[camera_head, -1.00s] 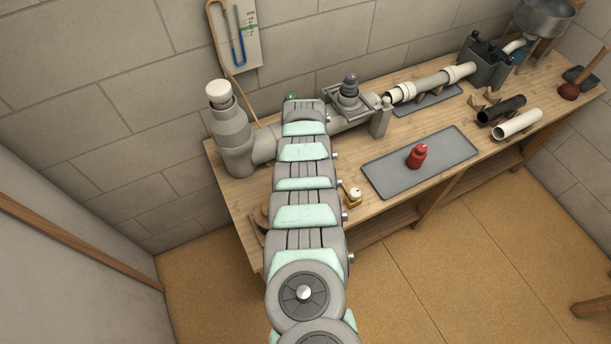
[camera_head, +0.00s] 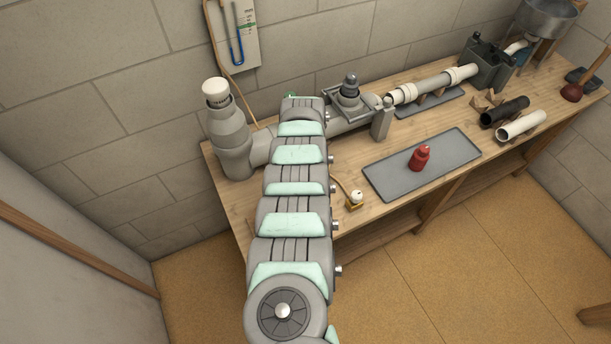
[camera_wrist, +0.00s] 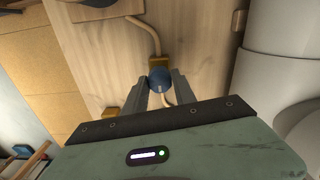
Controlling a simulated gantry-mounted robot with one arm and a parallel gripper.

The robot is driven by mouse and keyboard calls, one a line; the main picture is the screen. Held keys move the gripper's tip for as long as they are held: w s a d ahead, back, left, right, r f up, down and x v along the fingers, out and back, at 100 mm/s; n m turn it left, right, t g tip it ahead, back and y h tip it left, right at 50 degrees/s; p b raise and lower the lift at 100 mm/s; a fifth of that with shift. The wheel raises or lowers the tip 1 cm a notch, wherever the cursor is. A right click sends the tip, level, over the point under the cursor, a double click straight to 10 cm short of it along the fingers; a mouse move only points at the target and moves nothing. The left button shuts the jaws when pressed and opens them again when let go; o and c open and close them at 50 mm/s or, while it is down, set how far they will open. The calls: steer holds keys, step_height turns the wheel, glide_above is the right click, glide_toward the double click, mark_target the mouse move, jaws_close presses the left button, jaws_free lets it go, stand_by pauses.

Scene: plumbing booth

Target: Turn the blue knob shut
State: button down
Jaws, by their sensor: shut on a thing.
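The blue knob (camera_wrist: 160,79) shows in the wrist view, in front of a brass valve body (camera_wrist: 161,61) on the wooden bench. My gripper (camera_wrist: 160,86) has one finger on each side of the knob and is shut on it. The knob's lower part is hidden between the fingers. In the head view the knob and my gripper are hidden behind my arm, which reaches over the left part of the bench.
A large grey pipe fitting (camera_head: 232,140) stands at the bench's left end and shows close on the wrist view's right. A tan hose (camera_wrist: 143,33) runs from the valve. A brass fitting with a white cap (camera_head: 356,198) sits near the front edge.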

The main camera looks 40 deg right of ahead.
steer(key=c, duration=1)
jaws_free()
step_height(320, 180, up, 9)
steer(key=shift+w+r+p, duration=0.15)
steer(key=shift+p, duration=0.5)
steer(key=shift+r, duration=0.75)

──────────────────────────────

### What is expected
Repeat only the lines between the start of the data and the line with "Scene: plumbing booth", including those two lines, and skip the pictures.

### Worked answer
[camera_head, -1.00s] 
[camera_head, +0.00s] 
[camera_wrist, +0.00s] 
Controlling a simulated gantry-mounted robot with one arm and a parallel gripper.

The robot is driven by mouse and keyboard calls, one a line; the main picture is the screen. Held keys move the gripper's tip for as long as they are held: w s a d ahead, back, left, right, r f up, down and x v along the fingers, out and back, at 100 mm/s; n m turn it left, right, t g tip it ahead, back and y h tip it left, right at 50 degrees/s; p b raise and lower the lift at 100 mm/s; a fifth of that with shift. The wheel raises or lowers the tip 1 cm a notch, wherever the cursor is. A right click sends the tip, level, over the point under the cursor, a double click straight to 10 cm short of it along the fingers; a mouse move only points at the target and moves nothing. The left button shuts the jaws when pressed and opens them again when let go; o and c open and close them at 50 mm/s or, while it is down, set how far they will open. The calls: steer holds keys, step_height turns the wheel, glide_above is the right click, glide_toward the double click, mark_target the mouse move, jaws_close presses the left button, jaws_free lets it go, stand_by pauses.

Scene: plumbing booth

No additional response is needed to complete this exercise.